The lack of satisfaction you derive from the creative process makes me think about the repetitions in your collections. By that, I mean, there’s a passage in the poem “Simple Question” from your “little book” Erik Satie Watusies His Way Into Sound (Ravenna Press, 2011) that states:
it is only
that can resist
it is only
that can withstand,
the imagination. (43)
And, in This Last Time Will Be The First, you have a poem titled “Understanding Barbara Guest” that contains the lines:
It is only
that can resist
it is only the imagination
that can withstand,
the imagination. (19)
Does the repetition or reuse of these words signal dissatisfaction with the original permutation? Or a dissatisfaction with the context in which it was originally found? If not, can you discuss what the recycling of your own lines means to you? How does returning to your previous poems for content/material affect your poetic sensibilities at both the moment of initial conception and the moment of re-appropriation?
I mean, I derive satisfaction from the creative process, definitely—it’s just that I don’t derive the same type of satisfaction as those other kinds I mentioned, mostly because I think being “creatively satisfied” is somewhat of an oxymoron; if you’re 100% “creatively satisfied” then I think you either have too much confidence in your work or need to move somewhere else pretty quickly. A plethora of satisfaction for writers/artists/thinkers in general is a trap and one that, in my opinion, can beget some potentially boring crap. The short, more readily known title of the song is “Satisfaction” but the longer version is “(I Can’t Get No) Satisfaction.” Sure, they’re mostly talking about sex, but I think if Mick J. and Keith R. had been totally content and “creatively satisfied” that (inarguably iconic) song wouldn’t have come out the way it did musically or lyrically.
As for my own personal poetic repetition/ re-appropriation—something that I do fairly infrequently— it doesn’t signal a dissatisfaction with the original permutation at all; the opposite actually. Years ago my friend Trey told me that the poet Donald Revell has, in wildly different poems, the same exact stanza (identical line breaks and everything) in something like 4 or 5 of his books. And when asked about it he (I’m paraphrasing, obviously) said, “Yeah, I really like that stanza.” I did and do think that’s great. In both of those poems I’m paying homage to the creativity of Erik Satie and Barbara Guest, both of whom, in my opinion, had pretty wild imaginations. I liked the way I said it the first time, so I thought I’d try it again.
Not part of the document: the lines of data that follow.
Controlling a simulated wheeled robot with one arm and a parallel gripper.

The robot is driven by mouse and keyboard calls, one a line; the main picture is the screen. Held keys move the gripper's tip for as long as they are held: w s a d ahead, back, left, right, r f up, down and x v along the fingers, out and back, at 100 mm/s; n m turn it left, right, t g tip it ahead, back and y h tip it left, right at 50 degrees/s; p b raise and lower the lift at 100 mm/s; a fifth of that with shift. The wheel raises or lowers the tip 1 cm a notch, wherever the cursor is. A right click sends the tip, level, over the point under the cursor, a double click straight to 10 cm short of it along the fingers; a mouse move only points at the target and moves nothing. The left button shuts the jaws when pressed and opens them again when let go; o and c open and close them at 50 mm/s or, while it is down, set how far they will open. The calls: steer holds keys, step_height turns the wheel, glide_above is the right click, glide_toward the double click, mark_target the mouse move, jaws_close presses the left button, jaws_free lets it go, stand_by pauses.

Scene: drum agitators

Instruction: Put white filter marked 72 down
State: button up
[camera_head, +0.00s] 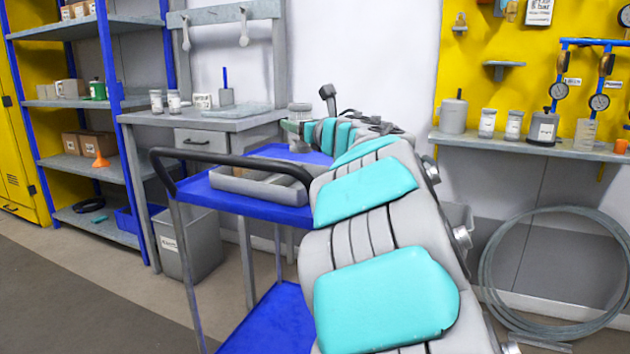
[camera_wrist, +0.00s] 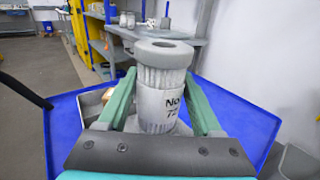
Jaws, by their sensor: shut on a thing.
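The white filter (camera_wrist: 158,104) is a pleated cylinder with a grey ring on top and a label reading "No 72". It stands upright between the two green fingers of my gripper (camera_wrist: 160,88), which is shut on it. In the head view the filter (camera_head: 299,113) shows small at the far end of my arm, above the back of the blue cart top (camera_head: 256,207). In the wrist view the blue cart top (camera_wrist: 240,115) lies beneath and around it. Its lower end is partly hidden, so I cannot tell whether it touches the cart.
A grey tray (camera_head: 262,187) sits on the cart, left of my arm. A grey workbench (camera_head: 215,122) with jars stands behind it. Blue shelves (camera_head: 85,163) stand at the left. A wall shelf (camera_head: 540,148) with jars and a coiled hose (camera_head: 487,270) are at the right.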

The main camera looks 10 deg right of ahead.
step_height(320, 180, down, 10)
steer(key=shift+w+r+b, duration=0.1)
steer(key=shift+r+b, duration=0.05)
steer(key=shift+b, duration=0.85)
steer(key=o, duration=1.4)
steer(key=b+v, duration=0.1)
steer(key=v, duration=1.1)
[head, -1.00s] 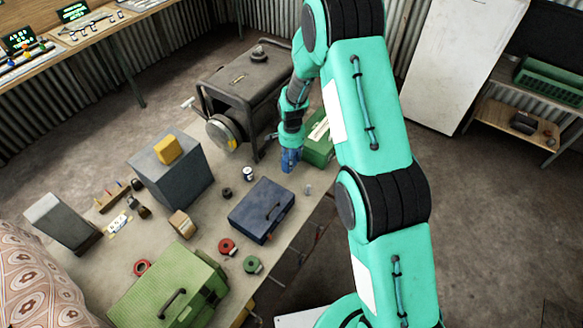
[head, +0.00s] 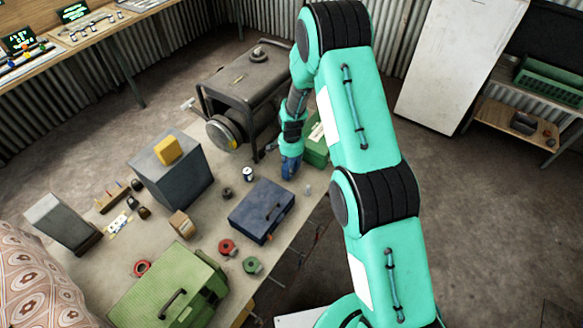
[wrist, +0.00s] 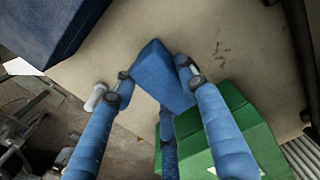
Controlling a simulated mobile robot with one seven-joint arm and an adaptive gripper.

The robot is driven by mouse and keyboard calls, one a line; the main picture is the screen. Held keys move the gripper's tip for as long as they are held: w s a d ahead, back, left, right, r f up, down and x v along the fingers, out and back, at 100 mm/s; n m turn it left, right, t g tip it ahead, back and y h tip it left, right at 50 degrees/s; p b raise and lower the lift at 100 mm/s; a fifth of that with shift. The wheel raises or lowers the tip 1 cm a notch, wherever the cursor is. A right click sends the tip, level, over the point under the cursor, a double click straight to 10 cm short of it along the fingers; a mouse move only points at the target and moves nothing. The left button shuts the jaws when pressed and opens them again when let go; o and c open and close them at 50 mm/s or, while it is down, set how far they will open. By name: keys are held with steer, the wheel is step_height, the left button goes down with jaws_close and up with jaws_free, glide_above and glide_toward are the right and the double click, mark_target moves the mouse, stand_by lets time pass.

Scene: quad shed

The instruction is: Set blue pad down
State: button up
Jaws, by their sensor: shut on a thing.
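My gripper (wrist: 155,76) has its blue fingers shut on a blue pad (wrist: 158,70), a small block seen tilted between the fingertips in the wrist view. The pad shows against the pale table top (wrist: 215,30); I cannot tell whether it touches it. In the head view my gripper (head: 290,168) points down over the far right part of the table, beyond the dark blue toolbox (head: 255,205). There the pad cannot be told apart from the blue fingers.
A green box (head: 318,150) stands close right of my gripper and fills the lower right of the wrist view (wrist: 245,125). A small pale cylinder (head: 307,190) stands near the table's right edge. A can (head: 248,174) and a generator (head: 245,85) are to the left.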

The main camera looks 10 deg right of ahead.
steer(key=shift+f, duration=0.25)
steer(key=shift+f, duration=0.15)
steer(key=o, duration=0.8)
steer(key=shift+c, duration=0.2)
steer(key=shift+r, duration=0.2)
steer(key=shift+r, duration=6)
I love leftovers. I love second (and sometimes even third) helpings.
That all being said, is the recycling of my own lines an example of extreme “creative satisfaction?” I’m not sure. But probably. Forget remembering.
The penultimate section of your new book is a longer poem in parts, titled “It’s Especially Dangerous To Be Conscious of Oneself.” Did you conceive of this poem, initially, as one extend piece, or did you end up putting individual pieces together retroactively? What, for you, does the long/serial/sequential poem offer that a “regular” of “small-sized” poem does not? And, of course, why is it especially dangerous to be conscious of oneself?
I started writing that poem in early 2011 and the earliest version of it appeared in Octopus Magazine later that year; a 2nd, different version of it subsequently appeared in a chapbook entitled Don’t Let Me Forget To Feed The Sharks published in early 2012. And then there’s the version in the book, which is wildly different than the other iterations and really only loosely connected to them. Throughout, though, the main thematic “thread,” as it were, is the poem’s epigraph, which is taken from (as translated by A.C. Graham) The Book of Lieh- tz’u: A Classic of Tao and reads:
There was a man who was born in Yen but grew up in Ch’u, and in old age returned to his native country. While he was passing through the state of Chin his companions played a joke on him. They pointed out a city and told him: “This is the capital of Yen.” He composed himself and looked solemn. Inside the city they pointed out a shrine: “This is the shrine of your quarter.” He breathed a deep sigh. They pointed out a hut: “This was your father’s cottage.” His tears welled up. They pointed out a mound: “This is your father’s tomb.” He could not help weeping aloud. His companions roared with laughter: “We were teasing you. You are still only in Chin.” The man was very embarrassed. When he reached Yen, and really saw the capital of Yen and the shrine of his quarter, really saw his father’s cottage and tomb, he did not feel it so deeply.
Although each is, as mentioned, different, every version of “It Is Especially Dangerous To Be Conscious Of Oneself” takes as its primary feeling the emotionality (half ironic/half solemn and sincere) enveloped in that passage.
As for the serial poem structure, I think it can force a writer to make (imagistic, thematic, emotional, associational, linguistic, etc.) connections in his/her work that singular poems, obviously, don’t allow for. But it’s not my ideal form and in my opinion somewhat overused in contemporary poetry. I personally believe it’s far more difficult to write a long poem with direct/overt threads than it is to write a serial poem with threads only loosely woven together.
It is especially dangerous to be conscious of oneself because the more conscious you are of yourself the less conscious you are of everything and everyone else. “A gambler plays better for tiles than for money, because he does not bother to think; a good swimmer learns to handle a boat quickly, because he does not care if it turns over; a drunken man failing from a cart escapes with his life because, being unconscious, he does not stiffen himself before collision… A woman aware that she is beautiful ceases to be beautiful,” etc. Being too conscious (or aware or engrossed or absorbed) of yourself inevitably means you’re not conscious of what else is out there. Which is a lot. And the title of that poem sums up the way I desire to live and be—something I’m still working on, of course.